• [DATA BLOCK]

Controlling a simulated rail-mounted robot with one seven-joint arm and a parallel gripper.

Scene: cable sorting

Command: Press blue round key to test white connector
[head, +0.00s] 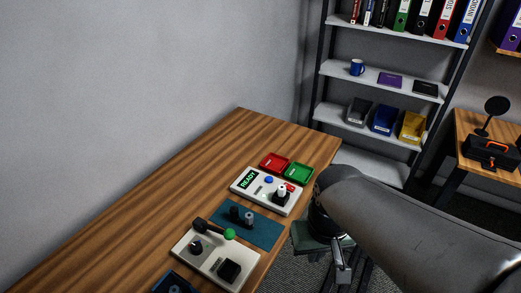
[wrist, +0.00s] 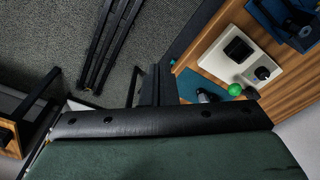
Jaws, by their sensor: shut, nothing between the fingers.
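A white test box (head: 247,195) with a green READY display stands on the wooden desk in the head view. Its blue round key (head: 269,180) is a small button beside the display. The white connector (head: 282,189) stands upright on a black part of the box, near a red mark. My gripper is shut and empty; its dark fingers (wrist: 156,78) show in the middle of the wrist view. It is off the desk's right edge, over the floor, apart from the key. The test box cannot be made out in the wrist view.
Red (head: 274,162) and green (head: 299,173) trays lie behind the box. Nearer is a white panel (head: 217,262) with a green-knobbed lever (head: 229,234). A blue tray (head: 172,284) is at the bottom. The desk's left side is clear.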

• [WORK REQUIRED]
Only the lines starting at the line with "Command: Press blue" and ending at the line with "[wrist, +0.00s]" should be printed again, exactly and with both ends kept; omit the pictures.

• [ANSWER FOR THE TASK]
Command: Press blue round key to test white connector
[head, +0.00s] 
[wrist, +0.00s] 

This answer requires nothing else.